For Bob Kendrick, what started as one of many ways to promote the Negro Leagues Baseball Museum became one of the most impactful during his tenure as museum president. Just don’t ask him to play the game.

“That didn’t go over too well,” Kendrick says on a recent episode of Front Office Sports Today. “The controller has too many buttons. The finger dexterity that these young people have is amazing.”

This is the second season in which the NLBM has collaborated with MLB The Show on a game mode that brings Negro Leagues legends to life. The Storylines series in MLB The Show 24 lets players control stars like Josh Gibson, Satchel Paige, and Cool Papa Bell.

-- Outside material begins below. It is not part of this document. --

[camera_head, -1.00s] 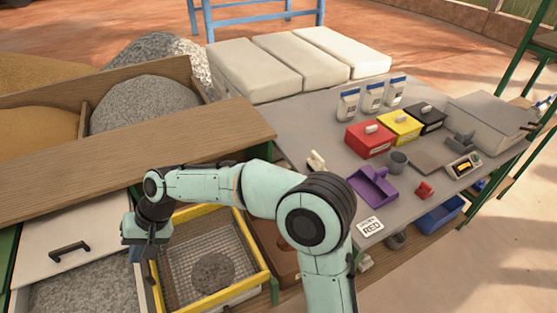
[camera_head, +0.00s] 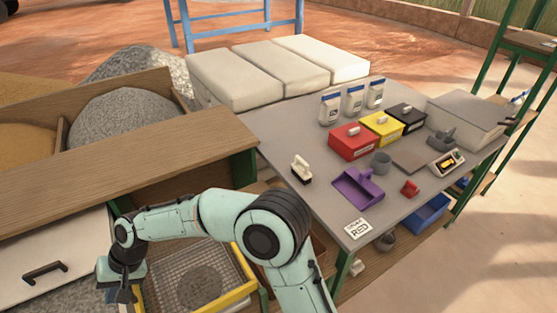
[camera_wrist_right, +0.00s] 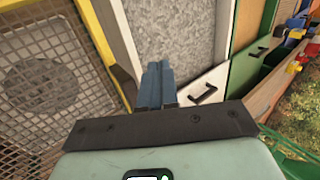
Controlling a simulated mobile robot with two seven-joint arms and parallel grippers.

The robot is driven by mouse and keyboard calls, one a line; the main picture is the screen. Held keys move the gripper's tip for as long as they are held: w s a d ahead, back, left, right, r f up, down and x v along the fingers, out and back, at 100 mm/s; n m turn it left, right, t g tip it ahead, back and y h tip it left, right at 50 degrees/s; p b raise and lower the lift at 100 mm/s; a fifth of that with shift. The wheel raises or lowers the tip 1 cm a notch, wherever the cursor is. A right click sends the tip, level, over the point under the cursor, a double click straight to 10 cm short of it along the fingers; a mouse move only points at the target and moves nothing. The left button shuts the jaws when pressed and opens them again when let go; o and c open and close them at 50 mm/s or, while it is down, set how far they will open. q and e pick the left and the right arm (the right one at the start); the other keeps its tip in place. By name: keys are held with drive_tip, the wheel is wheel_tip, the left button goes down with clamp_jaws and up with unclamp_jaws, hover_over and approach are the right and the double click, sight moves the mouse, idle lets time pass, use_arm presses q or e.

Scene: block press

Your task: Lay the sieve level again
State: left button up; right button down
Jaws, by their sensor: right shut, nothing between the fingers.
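The sieve, a yellow frame (camera_head: 245,262) around wire mesh (camera_head: 215,262) with a dark round patch of material (camera_head: 200,288), is at the lower left in the head view. Its frame (camera_wrist_right: 93,30) and mesh (camera_wrist_right: 35,65) also fill the left of the right wrist view. I cannot tell its exact tilt. My right gripper (camera_head: 123,297) is at the sieve's left side in the head view. Its blue fingers (camera_wrist_right: 158,72) are shut together and empty, apart from the yellow frame in the wrist view. My arm hides part of the sieve's far side. My left gripper is not in view.
A white drawer front with a black handle (camera_head: 45,268) is left of the sieve. A wooden ledge (camera_head: 130,160) runs behind it. The grey table (camera_head: 310,215) on the right holds a purple tray (camera_head: 357,186) and colored boxes. A gravel bin (camera_wrist_right: 185,35) lies beside the sieve.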

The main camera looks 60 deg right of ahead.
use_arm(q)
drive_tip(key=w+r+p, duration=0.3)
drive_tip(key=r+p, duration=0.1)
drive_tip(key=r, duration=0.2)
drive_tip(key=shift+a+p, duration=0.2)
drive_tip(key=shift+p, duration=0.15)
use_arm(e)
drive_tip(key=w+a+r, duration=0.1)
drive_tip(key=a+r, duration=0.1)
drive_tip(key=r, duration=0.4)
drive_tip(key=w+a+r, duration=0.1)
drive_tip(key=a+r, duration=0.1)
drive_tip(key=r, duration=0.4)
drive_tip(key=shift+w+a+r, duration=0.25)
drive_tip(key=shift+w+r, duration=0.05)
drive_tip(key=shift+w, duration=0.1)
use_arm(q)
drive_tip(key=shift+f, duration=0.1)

Each comes with a short backstory, narrated by Kendrick. While the scorekeeping of the Negro Leagues was not as meticulous or well preserved as Major League Baseball, a prodigious oral history has filled the gap.

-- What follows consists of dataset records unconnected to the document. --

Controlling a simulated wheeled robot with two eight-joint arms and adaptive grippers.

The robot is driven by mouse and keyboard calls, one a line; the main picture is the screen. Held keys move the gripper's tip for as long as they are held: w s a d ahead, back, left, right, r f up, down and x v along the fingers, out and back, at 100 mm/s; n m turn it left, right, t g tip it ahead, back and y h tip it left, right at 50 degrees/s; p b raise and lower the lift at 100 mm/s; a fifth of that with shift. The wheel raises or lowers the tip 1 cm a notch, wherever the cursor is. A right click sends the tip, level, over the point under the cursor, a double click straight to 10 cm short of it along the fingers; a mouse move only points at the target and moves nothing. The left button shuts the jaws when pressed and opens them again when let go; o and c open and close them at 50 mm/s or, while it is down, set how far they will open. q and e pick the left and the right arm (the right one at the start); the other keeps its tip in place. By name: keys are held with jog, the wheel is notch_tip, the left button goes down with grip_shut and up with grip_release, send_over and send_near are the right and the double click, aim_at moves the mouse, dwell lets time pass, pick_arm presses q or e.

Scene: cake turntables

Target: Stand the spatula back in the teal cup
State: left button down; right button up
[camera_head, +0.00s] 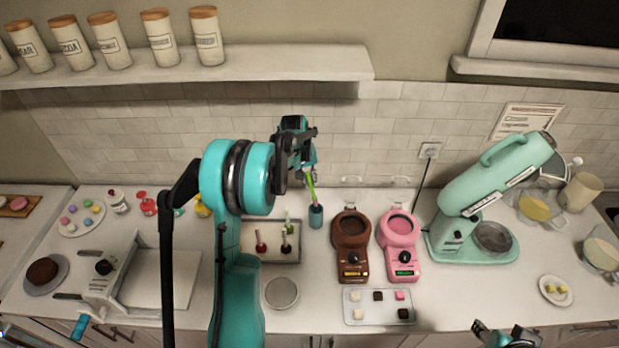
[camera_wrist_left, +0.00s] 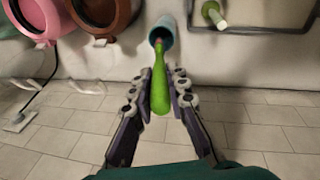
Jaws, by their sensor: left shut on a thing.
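The spatula (camera_head: 310,184) has a bright green upper part and shows large in the left wrist view (camera_wrist_left: 160,85). My left gripper (camera_head: 305,163) is shut on its green part, with a finger on each side in the wrist view (camera_wrist_left: 160,92). The teal cup (camera_head: 316,217) stands upright on the counter below the gripper. In the wrist view the spatula's lower end is at the mouth of the teal cup (camera_wrist_left: 166,28); how deep it sits inside is hidden. My right gripper (camera_head: 505,338) is partly in view at the bottom right, away from the cup.
A mint stand mixer (camera_head: 490,185) is farther right. The tiled wall is close behind.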

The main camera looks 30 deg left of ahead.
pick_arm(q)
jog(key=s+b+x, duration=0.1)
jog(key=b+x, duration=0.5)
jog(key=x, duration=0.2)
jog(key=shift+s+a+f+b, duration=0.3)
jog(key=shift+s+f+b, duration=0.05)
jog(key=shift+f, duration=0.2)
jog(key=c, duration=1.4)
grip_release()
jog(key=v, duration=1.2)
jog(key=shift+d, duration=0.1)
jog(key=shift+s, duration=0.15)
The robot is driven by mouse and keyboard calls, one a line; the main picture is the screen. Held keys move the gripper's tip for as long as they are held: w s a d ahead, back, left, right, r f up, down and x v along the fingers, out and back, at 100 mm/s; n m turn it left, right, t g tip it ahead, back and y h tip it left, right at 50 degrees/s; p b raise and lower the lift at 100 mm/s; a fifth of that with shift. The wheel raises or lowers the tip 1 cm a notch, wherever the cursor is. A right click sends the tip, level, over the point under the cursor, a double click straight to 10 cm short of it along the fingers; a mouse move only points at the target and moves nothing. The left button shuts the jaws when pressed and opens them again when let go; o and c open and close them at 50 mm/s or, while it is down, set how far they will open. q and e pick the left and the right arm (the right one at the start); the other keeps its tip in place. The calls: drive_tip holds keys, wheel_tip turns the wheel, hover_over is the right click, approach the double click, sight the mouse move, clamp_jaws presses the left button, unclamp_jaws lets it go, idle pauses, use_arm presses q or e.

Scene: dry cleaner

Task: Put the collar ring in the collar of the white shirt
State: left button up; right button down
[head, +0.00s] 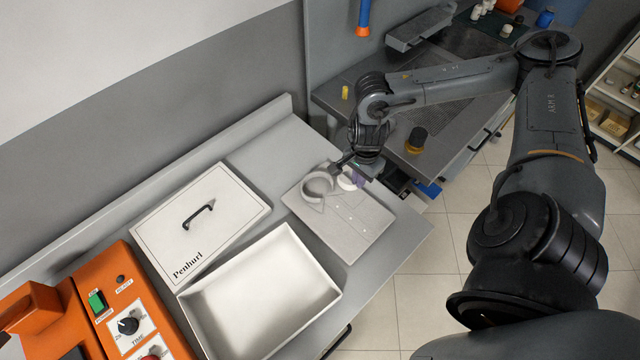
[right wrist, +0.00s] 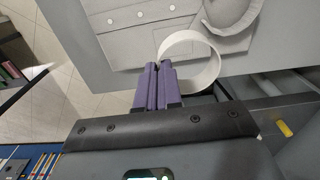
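The white shirt (head: 350,218) lies folded flat on the grey counter, looking light grey, with its raised round collar (head: 318,186) towards the back left. The collar also shows at the top right of the right wrist view (right wrist: 232,12). The collar ring (right wrist: 206,70) is a thin white band standing beside the collar, outside it. In the head view the ring (head: 346,184) is partly hidden by my right gripper (head: 357,177). The purple fingers (right wrist: 158,68) of the right gripper are shut on the near edge of the ring's band. My left gripper is not in view.
An empty white tray (head: 330,292) and a white lid (head: 160,225) with a black handle lie left of the shirt. An orange machine (head: 110,285) stands at the far left. A dark bottle (head: 416,140) stands on the metal table behind my right arm.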

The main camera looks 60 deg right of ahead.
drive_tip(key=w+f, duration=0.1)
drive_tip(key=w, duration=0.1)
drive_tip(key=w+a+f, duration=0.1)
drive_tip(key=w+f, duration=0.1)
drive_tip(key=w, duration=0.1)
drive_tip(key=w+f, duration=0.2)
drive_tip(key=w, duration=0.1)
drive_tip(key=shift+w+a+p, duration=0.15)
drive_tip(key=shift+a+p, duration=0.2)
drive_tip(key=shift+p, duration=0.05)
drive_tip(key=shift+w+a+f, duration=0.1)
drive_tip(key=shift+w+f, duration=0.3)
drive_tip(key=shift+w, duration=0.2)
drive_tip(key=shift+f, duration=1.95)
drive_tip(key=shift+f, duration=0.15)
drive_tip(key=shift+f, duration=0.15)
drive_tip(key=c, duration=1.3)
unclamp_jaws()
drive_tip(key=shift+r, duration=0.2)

Through MLB The Show, those narratives are reaching a new audience, many of whom have extended their interest beyond the game. 

“We have had scores upon scores of folks who have visited the museum because they saw the museum in the video game, and they wanted to meet the guy who was telling stories in the video game,” says Kendrick, who adds that the museum is seeing a significant uptick in individual donations, along with royalties from the game. 

“Who knew that a video game partnership would be one of the most meaningful, significant things this museum has ever done?” says Kendrick. “It has been almost surreal in terms of the tremendous success.”

The Negro Leagues grew out of baseball’s most shameful chapter: Until Jackie Robinson broke the color barrier in 1945, Black people and other people of color were not allowed to play in MLB. While a harsher, more spiteful attitude toward this history would be entirely understandable, Kendrick, like Buck O’Neil before him, focuses on describing what the majors were missing out on through its overt racism.

“Buck O’Neil would say, if he had one game to win and any choice of any pitcher from any era, it would be the legendary Leroy “Satchel” Paige. You might beat him when he was out there messing around. But when he was locked and loaded? Forget about it.”

Behind the old tales of Satchel strikeouts, Gibson moon shots, and Papa Bell stealing home is a story that transcends baseball. The NLBM makes the case that Robinson’s signing with the Dodgers, which occurred 18 years before the March on Washington and a decade before Rosa Parks’s defiant bus ride, was the beginning of the Civil Rights Movement. It’s a moment in which baseball, which had participated in holding the country back, suddenly pushed it forward.

For a new generation, that history is now part of The Show.